> **What this task involves**: Write each line exactly as it stands, from the line containing "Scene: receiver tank" through the end of the data.

> **Dataset entries**:
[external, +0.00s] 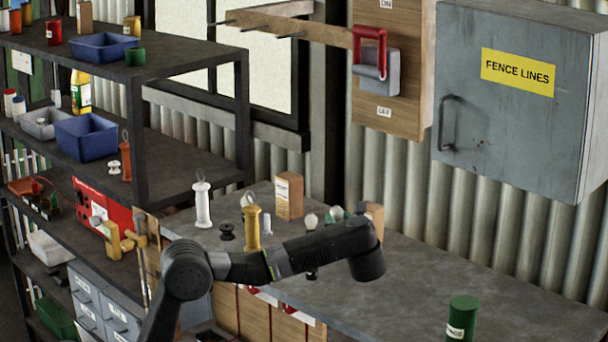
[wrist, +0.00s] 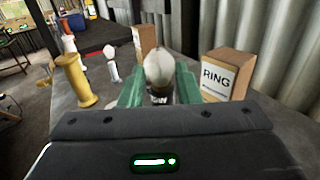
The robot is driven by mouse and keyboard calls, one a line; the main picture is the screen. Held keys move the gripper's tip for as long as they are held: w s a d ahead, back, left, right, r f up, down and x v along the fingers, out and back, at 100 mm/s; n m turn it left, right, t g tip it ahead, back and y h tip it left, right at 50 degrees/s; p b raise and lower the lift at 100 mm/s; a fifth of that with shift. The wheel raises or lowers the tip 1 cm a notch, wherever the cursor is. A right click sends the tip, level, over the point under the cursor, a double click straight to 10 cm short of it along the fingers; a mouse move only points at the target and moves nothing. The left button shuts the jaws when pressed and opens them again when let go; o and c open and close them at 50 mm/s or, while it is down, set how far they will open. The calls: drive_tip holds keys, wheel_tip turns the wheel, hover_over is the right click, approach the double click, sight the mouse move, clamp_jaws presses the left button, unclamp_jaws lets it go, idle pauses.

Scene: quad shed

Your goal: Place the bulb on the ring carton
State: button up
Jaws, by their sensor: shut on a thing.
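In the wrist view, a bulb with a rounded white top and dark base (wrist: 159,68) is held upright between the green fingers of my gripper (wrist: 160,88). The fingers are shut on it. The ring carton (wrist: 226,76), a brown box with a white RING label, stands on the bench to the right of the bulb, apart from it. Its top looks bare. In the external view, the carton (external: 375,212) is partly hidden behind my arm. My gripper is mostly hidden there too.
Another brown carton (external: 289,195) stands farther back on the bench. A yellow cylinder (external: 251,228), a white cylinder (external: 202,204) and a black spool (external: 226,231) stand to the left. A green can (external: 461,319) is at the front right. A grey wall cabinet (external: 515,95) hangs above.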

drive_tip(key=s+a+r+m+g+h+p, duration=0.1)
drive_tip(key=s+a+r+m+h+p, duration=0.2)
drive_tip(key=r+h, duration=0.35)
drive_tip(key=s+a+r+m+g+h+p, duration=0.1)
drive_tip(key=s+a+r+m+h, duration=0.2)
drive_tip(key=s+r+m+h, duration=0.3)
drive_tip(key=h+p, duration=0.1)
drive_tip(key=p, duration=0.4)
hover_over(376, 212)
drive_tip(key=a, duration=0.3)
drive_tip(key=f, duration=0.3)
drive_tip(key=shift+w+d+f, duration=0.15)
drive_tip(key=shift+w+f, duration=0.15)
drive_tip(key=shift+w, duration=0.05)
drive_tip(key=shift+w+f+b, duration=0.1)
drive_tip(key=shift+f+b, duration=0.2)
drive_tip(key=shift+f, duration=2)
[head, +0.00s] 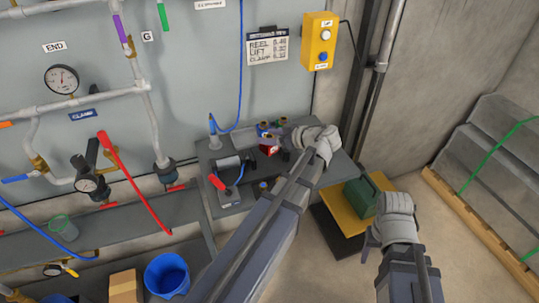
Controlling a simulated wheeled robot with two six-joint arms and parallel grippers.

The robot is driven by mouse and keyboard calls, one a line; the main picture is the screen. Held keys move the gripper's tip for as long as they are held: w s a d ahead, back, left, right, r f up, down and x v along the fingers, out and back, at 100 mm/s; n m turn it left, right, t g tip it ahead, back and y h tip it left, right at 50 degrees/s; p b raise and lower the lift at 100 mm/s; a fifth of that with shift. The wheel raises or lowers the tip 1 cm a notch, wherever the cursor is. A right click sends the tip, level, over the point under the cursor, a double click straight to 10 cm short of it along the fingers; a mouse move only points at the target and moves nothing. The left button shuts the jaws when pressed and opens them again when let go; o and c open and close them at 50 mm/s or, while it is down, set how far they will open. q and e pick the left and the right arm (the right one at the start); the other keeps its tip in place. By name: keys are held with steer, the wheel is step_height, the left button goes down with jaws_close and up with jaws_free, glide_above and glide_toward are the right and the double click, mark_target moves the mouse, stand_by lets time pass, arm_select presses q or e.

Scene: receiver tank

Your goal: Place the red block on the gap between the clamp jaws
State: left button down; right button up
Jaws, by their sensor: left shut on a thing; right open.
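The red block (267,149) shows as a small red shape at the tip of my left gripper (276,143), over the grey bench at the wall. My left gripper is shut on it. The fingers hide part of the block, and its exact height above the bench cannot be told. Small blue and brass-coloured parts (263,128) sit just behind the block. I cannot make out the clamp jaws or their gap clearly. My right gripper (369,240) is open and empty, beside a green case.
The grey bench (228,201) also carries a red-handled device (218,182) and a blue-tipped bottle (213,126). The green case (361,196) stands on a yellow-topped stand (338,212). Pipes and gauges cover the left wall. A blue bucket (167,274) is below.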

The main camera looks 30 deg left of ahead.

> **Output below**:
Scene: receiver tank

Your goal: Place the red block on the gap between the clamp jaws
State: left button down; right button up
Jaws, by their sensor: left shut on a thing; right open.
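The red block (267,149) shows as a small red shape at the tip of my left gripper (276,143), over the grey bench at the wall. My left gripper is shut on it. The fingers hide part of the block, and its exact height above the bench cannot be told. Small blue and brass-coloured parts (263,128) sit just behind the block. I cannot make out the clamp jaws or their gap clearly. My right gripper (369,240) is open and empty, beside a green case.
The grey bench (228,201) also carries a red-handled device (218,182) and a blue-tipped bottle (213,126). The green case (361,196) stands on a yellow-topped stand (338,212). Pipes and gauges cover the left wall. A blue bucket (167,274) is below.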

The main camera looks 30 deg left of ahead.

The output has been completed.